Ottawa, Ontario--(Newsfile Corp. - November 26, 2024) - Gold79 Mines Ltd. (TSXV: AUU) (OTCQB: AUSVF) ("Gold79" or the "Company") is pleased to announce the completion of the previously announced three-cornered amalgamation with Bullet Exploration Inc. ("Bullet") (TSXV: AMMO) and 1492834 B.C. Ltd. ("Subco"), Gold79's wholly-owned subsidiary (the "Amalgamation") has been completed (the "Transaction"). The Transaction and the recently completed financing by Gold79 has created a well-funded gold exploration company focused on the prolific Tier 1 Walker Lane mining district of Nevada and Arizona. The Company will continue to focus on aggressively drilling Gold79's Gold Chain project in Arizona as well as advancing its Nevada projects.

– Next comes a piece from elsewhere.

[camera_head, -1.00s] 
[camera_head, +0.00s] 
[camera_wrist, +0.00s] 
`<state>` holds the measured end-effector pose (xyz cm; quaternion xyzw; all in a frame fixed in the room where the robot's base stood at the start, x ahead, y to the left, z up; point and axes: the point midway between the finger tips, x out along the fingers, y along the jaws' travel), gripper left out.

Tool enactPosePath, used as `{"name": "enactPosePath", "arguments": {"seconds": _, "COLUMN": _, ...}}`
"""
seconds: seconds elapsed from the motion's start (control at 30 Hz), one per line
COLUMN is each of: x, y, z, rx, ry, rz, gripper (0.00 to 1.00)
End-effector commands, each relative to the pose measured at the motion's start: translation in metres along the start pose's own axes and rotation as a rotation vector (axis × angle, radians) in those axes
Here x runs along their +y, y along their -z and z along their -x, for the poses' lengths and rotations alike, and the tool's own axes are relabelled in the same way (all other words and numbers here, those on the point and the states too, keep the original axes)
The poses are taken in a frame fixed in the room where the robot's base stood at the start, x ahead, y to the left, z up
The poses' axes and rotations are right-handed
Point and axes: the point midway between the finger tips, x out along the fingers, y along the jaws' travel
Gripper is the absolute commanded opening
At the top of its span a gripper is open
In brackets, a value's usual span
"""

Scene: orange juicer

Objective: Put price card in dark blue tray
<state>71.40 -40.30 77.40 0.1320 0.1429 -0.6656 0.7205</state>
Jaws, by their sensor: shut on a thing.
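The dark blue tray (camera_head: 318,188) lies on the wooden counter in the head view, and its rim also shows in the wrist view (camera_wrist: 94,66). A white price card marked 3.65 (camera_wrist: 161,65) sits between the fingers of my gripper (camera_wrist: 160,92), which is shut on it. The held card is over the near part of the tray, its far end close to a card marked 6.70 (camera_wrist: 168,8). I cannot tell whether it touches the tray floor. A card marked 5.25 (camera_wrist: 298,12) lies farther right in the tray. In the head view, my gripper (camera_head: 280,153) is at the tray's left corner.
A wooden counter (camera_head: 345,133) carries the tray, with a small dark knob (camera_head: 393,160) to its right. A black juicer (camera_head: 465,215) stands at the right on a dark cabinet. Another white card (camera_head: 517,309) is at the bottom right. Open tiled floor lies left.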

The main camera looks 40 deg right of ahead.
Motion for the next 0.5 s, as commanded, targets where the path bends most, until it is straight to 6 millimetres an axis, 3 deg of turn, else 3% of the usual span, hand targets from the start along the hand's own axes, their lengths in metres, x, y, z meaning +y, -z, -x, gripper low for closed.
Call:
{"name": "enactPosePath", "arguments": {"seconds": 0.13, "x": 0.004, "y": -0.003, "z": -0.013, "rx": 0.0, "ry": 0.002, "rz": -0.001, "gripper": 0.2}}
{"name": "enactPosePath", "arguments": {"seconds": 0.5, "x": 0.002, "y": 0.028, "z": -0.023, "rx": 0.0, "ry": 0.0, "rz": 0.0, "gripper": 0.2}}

"The completion of this Amalgamation, along with the recently completed oversubscribed $6.1M financing is another step forward in the transformation of the Company. We are looking forward to the results from our ongoing drilling program at Gold Chain," stated Derek Macpherson, Executive Chairman and CEO. He continued, "I would like to thank the many people who worked very hard to complete this Transaction and financing from both Bullet and Gold79 over the last several months."
Director Changes in Conjunction with the Transaction
Derek Macpherson will remain as the Chief Executive Officer and Executive Chairman of Gold79, Quentin Mai will remain as the President of Gold79, John McNeice will remain as the Chief Financial Officer and Corporate Secretary of Gold79, and Robert Johansing will remain as the Vice President, Exploration of Gold79.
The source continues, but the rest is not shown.